The Dixie Chicks are nothing if not honest.

There are some things a smile can't completely cover. The Dixie Chicks - in the great country and western tradition - know a thing or two about broken hearts. All three have been married. Two of them have been divorced; both admit their work played a part.

"I couldn't imagine that my career could have contributed to the demise of my marriage, but I do think neither of us realized that when you spend 60 to 70 days a year face-to-face, no marriage is going to survive. No relationship is going to survive," Maguire says.

"It does have something to do with the career. Because the career gave me the confidence to know that I deserved better," Maines adds. "The career helped me get out of something that I would've been very unhappy (about)."

She's now found happiness with actor Adrian Pasdar, Maines notes. They married in the summer of 2000 and had a baby the following spring.

Robison and her husband, musician Charlie Robison, are expecting their first child in November. Maguire married Irishman Garth Maguire last year and they are also planning to have a family. All three women agree, their music is second to family.

"I don't feel like fame or music, or any of this is something that's really going to matter to me when I'm gone.
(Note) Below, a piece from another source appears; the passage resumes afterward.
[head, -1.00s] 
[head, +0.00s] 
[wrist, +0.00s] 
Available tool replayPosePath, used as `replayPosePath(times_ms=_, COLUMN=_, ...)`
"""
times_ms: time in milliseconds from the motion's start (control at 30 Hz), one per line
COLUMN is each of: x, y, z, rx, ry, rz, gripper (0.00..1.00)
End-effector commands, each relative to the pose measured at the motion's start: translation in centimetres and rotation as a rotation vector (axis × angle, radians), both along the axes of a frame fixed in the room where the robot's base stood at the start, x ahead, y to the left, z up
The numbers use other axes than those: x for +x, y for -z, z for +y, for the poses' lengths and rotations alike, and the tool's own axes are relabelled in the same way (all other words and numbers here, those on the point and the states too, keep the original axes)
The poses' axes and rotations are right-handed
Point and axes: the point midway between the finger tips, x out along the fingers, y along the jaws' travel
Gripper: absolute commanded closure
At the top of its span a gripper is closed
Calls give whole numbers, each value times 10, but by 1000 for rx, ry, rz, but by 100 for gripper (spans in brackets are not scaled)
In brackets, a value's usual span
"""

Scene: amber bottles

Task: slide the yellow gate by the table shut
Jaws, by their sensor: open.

But if I raise good kids, they're - oh," Maines says with a sigh. "Or, if the people in my life that I care about know that I care about them, that's what's important."

After years of struggle, both personal and professional, the Dixie Chicks have reached the top. And they're enjoying the view.

For as long as it lasts.

"We've kind of made a pact that when the support hose don't quite hold it in any more..., (we'll) bow out gracefully," Robison says.

"But I want to have babies," she says, laughing. "I want to experience other things in life. You know, I don't feel like Dixie Chicks is the end-all to my life, you know."